All in Campusならではの懐の深さが埼大の魅力

 埼玉大学が、地域と密接な関係を築いていることは、教育に関する研究を行う身としては非常にありがたいことです。埼玉県やさいたま市、その他の市町村の教育委員会の先生方と連携し、年に50回ぐらいほど、実際の教育現場に赴いて充実した研究活動ができているのは、まさにこのおかげだと考えています。
 学生にとっても埼玉大学で学ぶメリットはとても大きいと思います。まず思い浮かぶのが、様々な学部が同じキャンパスに存在することで、多様性のある学びの場が形成されていること。
 私自身、埼玉大学の卒業生ですが、当時、色々な学部の友人がいて、彼らから刺激を受けたことを覚えています。
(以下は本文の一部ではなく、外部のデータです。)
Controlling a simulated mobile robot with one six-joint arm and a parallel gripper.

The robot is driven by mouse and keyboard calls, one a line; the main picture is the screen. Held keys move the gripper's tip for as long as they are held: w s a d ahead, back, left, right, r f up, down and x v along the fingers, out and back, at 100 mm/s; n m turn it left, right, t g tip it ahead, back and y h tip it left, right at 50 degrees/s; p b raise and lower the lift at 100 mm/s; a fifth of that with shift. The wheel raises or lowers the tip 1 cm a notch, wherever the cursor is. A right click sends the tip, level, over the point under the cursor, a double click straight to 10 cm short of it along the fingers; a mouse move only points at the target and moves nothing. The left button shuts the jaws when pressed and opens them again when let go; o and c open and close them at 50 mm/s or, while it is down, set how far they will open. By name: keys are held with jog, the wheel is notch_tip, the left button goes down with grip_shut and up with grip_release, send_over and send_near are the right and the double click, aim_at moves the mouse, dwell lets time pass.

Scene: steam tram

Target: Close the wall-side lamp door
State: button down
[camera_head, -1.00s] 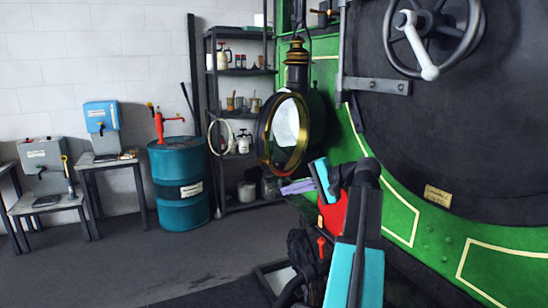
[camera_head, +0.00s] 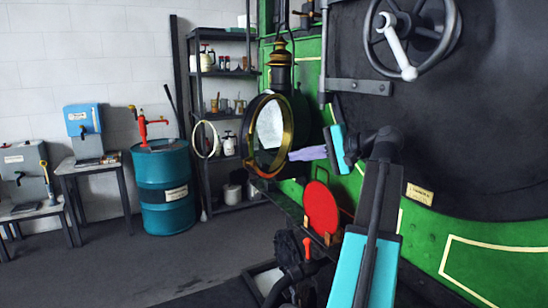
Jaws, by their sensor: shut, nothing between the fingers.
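The lamp (camera_head: 281,75) has a black body and a brass top, mounted on the green front of the tram. A round brass rim (camera_head: 287,140) faces left, with a pale reflector or glass inside. A thin pale ring (camera_head: 194,139) shows left of the lamp, in front of the shelf; I cannot tell whether it is the lamp's door or how it is attached. My gripper (camera_head: 294,155) is right of the lamp. Its lavender fingers are shut and empty, pointing left with the tips close to the rim's lower right edge. I cannot tell whether they touch.
A red disc (camera_head: 321,207) stands below the gripper on the tram front. The black round door with a handwheel (camera_head: 410,35) is at the right. A teal drum (camera_head: 164,190), a dark shelf (camera_head: 222,73) and small tables line the wall. The floor at the left is clear.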

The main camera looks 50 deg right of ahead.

また、卒業したのは埼玉大学工学部だったにもかかわらず、数学教育学研究の道に進めたのも、同じキャンパスに教育学部があったことによる恩恵であるのは間違いありません。工学部在籍中に、興味の赴くままに教育学部の授業を受けたこともきっかけの1つだからです。そのような、懐の深さがあるのは埼玉大学のよいところですね。